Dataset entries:
• • • • • • •
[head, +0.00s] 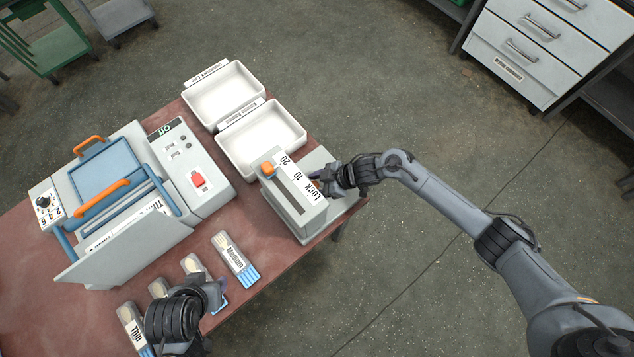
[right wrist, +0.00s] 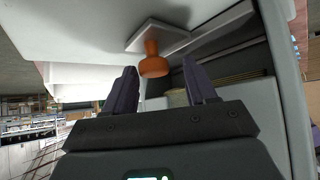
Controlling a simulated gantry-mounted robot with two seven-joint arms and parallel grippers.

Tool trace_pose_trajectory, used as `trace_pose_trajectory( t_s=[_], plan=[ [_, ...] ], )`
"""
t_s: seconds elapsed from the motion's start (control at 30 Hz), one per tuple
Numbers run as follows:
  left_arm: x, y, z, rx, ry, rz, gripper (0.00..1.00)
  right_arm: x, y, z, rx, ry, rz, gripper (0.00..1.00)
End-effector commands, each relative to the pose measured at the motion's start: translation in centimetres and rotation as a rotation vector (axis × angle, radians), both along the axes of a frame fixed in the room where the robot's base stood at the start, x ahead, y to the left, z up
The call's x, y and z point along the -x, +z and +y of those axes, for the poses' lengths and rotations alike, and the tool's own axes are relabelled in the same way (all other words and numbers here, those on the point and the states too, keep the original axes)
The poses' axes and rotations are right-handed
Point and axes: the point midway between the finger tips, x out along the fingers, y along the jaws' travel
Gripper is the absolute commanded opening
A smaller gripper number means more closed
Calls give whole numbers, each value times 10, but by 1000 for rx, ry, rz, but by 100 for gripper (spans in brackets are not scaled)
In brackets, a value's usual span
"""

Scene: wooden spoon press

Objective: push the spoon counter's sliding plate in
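The spoon counter (head: 294,197) is a light grey box at the table's right end, with a slotted top marked Lock, 10 and 20. An orange knob (head: 267,169) stands on its top near the 20. My right gripper (head: 318,178) is at the counter's right side. In the right wrist view its fingers (right wrist: 161,82) are apart with nothing between the pads. An orange knob (right wrist: 153,64) on a grey plate (right wrist: 160,38) is just beyond the fingertips; I cannot tell whether they touch. My left gripper (head: 218,291) is low over the spoon packs; its finger opening is unclear.
Two white trays (head: 224,95) (head: 262,138) stand behind the counter. Spoon packs, one marked Medium (head: 235,258), lie along the front edge. A grey machine with orange handles (head: 103,197) fills the table's left. The floor right of the table is clear.

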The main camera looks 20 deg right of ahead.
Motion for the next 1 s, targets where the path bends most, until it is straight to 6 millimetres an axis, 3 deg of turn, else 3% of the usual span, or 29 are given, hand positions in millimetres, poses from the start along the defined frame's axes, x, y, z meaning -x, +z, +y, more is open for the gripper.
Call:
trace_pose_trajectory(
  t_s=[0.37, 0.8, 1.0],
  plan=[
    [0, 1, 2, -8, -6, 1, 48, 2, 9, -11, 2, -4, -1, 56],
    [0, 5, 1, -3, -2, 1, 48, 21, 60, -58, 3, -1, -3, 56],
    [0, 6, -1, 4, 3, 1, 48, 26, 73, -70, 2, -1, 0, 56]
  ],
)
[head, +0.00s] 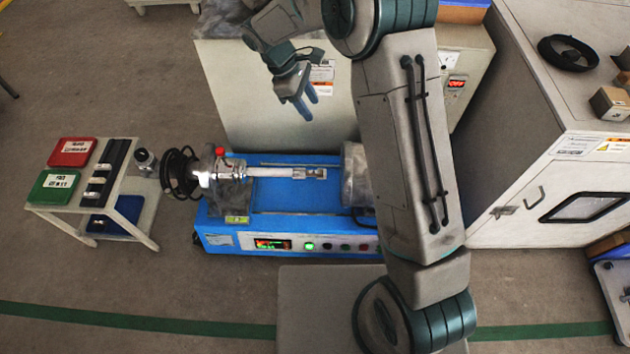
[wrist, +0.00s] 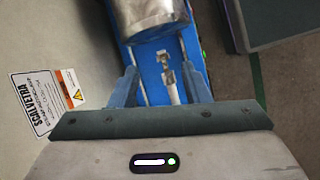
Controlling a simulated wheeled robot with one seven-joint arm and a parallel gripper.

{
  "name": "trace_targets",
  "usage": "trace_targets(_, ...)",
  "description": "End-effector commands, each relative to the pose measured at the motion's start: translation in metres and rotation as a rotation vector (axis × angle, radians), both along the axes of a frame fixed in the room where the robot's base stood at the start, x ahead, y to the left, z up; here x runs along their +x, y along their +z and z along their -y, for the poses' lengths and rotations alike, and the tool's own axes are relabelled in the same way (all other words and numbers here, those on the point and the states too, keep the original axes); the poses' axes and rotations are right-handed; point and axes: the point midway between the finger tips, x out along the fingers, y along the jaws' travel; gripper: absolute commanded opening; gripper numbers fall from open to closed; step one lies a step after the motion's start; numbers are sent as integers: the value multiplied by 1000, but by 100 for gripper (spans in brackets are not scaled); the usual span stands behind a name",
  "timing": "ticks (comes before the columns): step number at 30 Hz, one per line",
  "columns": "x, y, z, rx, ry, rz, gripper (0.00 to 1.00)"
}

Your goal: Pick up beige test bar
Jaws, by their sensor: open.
• • • • • • •
▶ _Directions_
Return all lines containing the word "travel".

▶ _Answer to this exercise_
Point and axes: the point midway between the finger tips, x out along the fingers, y along the jaws' travel
  "description": "End-effector commands, each relative to the pose measured at the motion's start: translation in metres and rotation as a rotation vector (axis × angle, radians), both along the axes of a frame fixed in the room where the robot's base stood at the start, x ahead, y to the left, z up; here x runs along their +x, y along their +z and z along their -y, for the poses' lengths and rotations alike, and the tool's own axes are relabelled in the same way (all other words and numbers here, those on the point and the states too, keep the original axes); the poses' axes and rotations are right-handed; point and axes: the point midway between the finger tips, x out along the fingers, y along the jaws' travel; gripper: absolute commanded opening; gripper numbers fall from open to closed; step one lies a step after the motion's start; numbers are sent as integers: the value multiplied by 1000, but by 100 for gripper (spans in brackets are not scaled); the usual span stands behind a name",

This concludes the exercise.